Es ist sehr schade, dass eine Innenministerin die Abwägung zwischen Grundrechtseingriffen und Strafverfolgung nicht hinbekommt (allerdings in Tradition ihrer Vorgänger).

HellaWahnsinn
11 Monate zuvor
Antwortet  Brennpunktschule

@Brennpunktschule

https://de.wikipedia.org/wiki/Quick_Freeze

Ein „härteres“ Quick Freeze Verfahren wäre wünschenswert, aber leider nicht machbar.
Schade.
Denn es würde sich schnell rumsprechen, weil es ans eigene Geld ginge (ursprüngliche Täter UND „aber ich habe doch >nur< angeklickt und weitergeleitet und ich wusste doch gar nicht blabla“).
DANN wäre das Problem ganz schnell erledigt!
Ich denke an ein Quick Freeze, bei dem die Hardware (also Handy, Tablet, Notebook, Desktop-PC) sofort und für immer unbrauchbar (z.B. dauerhaft dunkles Display, Gerät schaltet sofort „aus“ und Neustart nicht möglich) würden, sobald man „unwissentlich“ (haha?) auf entsprechende Seiten klickt.
Das passiert ja nicht so nebenbei.
In der analogen Welt gerät auch niemand „versehentlich“ in Bordell, Pornokino, „Hinterzimmer“ usw, schon gar nicht stundenlang am Stück oder immer wieder hintereinander!
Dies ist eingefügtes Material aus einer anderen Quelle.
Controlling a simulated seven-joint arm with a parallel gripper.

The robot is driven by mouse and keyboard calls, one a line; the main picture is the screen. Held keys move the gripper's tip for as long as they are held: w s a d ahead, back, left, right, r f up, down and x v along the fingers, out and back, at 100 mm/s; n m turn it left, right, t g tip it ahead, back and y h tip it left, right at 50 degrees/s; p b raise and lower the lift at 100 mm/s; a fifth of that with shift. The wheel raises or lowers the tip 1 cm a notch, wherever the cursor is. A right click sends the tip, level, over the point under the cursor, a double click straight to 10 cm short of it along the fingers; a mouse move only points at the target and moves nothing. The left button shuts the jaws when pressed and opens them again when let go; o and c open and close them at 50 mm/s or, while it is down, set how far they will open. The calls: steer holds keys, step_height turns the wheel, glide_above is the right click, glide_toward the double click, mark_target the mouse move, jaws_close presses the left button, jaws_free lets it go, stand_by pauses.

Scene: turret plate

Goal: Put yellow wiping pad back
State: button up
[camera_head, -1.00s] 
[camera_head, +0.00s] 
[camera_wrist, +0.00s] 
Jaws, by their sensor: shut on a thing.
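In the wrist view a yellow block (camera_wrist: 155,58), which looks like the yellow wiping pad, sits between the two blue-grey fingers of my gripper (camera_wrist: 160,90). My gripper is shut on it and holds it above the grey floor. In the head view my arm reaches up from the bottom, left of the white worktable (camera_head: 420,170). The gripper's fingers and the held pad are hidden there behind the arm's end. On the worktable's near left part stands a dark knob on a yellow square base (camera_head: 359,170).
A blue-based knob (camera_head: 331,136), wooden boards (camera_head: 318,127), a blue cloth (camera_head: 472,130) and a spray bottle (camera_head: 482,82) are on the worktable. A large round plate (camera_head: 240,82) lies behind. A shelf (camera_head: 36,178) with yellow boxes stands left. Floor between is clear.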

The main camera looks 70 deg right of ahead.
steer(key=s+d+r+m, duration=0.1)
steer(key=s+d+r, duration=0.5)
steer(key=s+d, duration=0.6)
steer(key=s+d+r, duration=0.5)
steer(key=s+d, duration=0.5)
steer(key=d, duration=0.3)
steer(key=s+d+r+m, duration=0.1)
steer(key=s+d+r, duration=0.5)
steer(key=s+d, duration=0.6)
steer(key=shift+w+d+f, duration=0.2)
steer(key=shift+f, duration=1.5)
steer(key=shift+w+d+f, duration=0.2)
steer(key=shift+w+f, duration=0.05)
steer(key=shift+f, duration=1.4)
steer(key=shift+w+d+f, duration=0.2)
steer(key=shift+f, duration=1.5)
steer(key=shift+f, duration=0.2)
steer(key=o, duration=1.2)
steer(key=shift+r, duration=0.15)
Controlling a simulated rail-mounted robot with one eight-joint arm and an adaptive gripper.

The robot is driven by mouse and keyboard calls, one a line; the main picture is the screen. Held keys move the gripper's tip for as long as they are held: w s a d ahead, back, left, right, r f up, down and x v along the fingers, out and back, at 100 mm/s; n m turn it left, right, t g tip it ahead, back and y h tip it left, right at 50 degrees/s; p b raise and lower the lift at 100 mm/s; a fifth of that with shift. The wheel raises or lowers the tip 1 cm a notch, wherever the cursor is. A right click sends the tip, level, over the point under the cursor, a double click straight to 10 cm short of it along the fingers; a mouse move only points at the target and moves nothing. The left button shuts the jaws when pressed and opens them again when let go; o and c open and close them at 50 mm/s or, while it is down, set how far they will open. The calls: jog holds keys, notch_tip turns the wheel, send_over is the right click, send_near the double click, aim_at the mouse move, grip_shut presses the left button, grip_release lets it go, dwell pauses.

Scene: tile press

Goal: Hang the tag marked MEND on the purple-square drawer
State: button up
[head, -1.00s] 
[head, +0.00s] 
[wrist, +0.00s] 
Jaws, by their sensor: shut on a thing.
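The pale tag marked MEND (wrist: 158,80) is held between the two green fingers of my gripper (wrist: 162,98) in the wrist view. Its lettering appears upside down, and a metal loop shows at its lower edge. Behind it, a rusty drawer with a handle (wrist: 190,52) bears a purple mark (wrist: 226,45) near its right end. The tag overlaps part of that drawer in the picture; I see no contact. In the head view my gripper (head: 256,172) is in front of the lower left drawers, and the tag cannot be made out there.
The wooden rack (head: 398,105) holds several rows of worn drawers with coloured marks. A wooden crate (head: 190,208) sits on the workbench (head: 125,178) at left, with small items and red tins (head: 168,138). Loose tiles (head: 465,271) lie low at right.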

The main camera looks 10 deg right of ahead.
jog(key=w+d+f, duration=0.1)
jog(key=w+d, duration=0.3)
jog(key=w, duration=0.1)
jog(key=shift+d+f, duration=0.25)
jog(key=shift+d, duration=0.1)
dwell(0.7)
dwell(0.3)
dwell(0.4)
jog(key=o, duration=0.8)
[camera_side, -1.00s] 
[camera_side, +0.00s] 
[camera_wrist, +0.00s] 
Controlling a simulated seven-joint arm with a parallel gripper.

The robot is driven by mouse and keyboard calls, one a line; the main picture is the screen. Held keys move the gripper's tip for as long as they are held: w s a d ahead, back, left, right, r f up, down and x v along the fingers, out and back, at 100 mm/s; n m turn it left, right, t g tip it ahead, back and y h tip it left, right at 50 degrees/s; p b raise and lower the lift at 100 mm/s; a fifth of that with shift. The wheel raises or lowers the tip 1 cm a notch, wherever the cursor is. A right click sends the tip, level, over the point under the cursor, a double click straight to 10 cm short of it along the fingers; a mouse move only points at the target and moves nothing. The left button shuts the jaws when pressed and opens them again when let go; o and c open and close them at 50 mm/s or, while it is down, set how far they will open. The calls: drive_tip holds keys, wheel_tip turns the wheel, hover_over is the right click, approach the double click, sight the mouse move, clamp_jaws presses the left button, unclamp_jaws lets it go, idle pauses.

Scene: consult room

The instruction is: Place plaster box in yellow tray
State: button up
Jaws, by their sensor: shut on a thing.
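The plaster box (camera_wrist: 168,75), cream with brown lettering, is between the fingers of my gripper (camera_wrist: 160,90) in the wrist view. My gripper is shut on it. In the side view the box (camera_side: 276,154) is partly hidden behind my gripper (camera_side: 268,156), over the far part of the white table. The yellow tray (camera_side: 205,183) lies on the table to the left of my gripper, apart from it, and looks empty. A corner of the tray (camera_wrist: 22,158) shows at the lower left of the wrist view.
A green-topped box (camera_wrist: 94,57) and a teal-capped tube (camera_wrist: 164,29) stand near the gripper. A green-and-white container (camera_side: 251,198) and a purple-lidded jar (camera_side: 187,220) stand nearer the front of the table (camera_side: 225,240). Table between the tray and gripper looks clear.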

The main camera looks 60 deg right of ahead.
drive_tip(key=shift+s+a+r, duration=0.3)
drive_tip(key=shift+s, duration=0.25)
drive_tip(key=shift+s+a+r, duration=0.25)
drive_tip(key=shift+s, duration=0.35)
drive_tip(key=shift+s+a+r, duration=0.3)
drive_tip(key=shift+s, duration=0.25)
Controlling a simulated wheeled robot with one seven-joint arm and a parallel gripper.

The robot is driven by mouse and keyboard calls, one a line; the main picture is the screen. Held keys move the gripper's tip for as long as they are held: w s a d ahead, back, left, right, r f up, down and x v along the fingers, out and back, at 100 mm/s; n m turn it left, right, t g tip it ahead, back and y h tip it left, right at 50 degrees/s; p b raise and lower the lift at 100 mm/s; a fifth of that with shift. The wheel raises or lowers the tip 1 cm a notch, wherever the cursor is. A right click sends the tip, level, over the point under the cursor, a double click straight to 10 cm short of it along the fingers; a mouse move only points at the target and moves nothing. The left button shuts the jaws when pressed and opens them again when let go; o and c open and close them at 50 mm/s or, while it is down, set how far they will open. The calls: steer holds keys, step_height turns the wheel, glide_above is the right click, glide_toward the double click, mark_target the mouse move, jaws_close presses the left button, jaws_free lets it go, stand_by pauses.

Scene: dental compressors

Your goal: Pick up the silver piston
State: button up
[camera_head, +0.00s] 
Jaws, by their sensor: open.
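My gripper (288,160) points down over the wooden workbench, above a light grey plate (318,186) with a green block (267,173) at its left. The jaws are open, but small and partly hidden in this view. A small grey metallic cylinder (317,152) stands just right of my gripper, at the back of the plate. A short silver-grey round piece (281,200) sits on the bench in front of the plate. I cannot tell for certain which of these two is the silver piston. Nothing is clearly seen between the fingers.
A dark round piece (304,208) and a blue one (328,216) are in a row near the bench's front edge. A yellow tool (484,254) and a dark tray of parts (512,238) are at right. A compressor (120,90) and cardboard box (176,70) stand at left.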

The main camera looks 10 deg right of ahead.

Auch Kinder und Jugendliche würden so ganz schnell wieder das Denken VOR dem Klicken lernen, wenn sie das zweite oder dritte Handy blockiert hätten und es unbrauchbar geworden wäre.
DAS wäre dann auch kein Problem, weil ja keine Nutzerdaten gespeichert werden müssten.

Und ich kann mir nicht vorstellen, dass ausgerechnet DAS technisch nicht machbar sein sollte.
Es taugt nur nicht zum Geldverdienen. Darum kümmert sich niemand darum.
OK. Es war nur ein Gedankenspiel aka Wunschtraum.

Ureinwohner Nordost
11 Monate zuvor

Entschuldigung,

ich habe keinerlei Zugangsrechte auf Schüler-Endgräte.
Damit bin ich super raus, aus der Verantwortung.

Schluss, der Rest wird vor Gericht geklärt.
Aus.

Dann gehen eben Schüler in den Knast.
🙂

Against Fremdbetreuung
10 Monate zuvor

Und wenn Ihnen etwas zugeschickt wird aufs Handy, sind Sie schon dran.